## Begin INFORMATION SUPPLIED
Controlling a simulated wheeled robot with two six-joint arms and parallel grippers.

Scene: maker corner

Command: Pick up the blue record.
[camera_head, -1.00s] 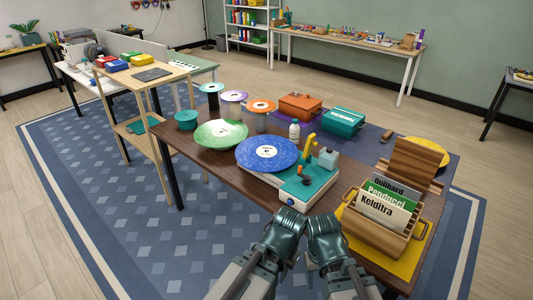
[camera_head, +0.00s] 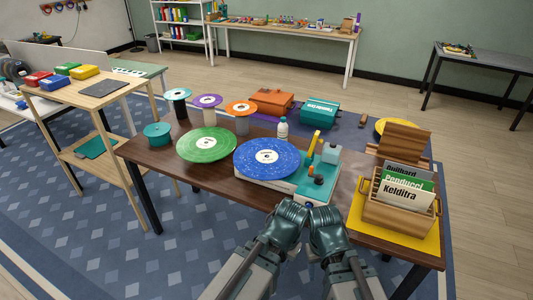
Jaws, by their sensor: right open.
## End INFORMATION SUPPLIED
Your task is an exact transcription of all the data, minus the pictures.

* _ANSWER TO THIS TASK_
Controlling a simulated wheeled robot with two six-joint arms and parallel grippers.

Scene: maker corner

Command: Pick up the blue record.
[camera_head, -1.00s] 
[camera_head, +0.00s] 
Jaws, by their sensor: right open.

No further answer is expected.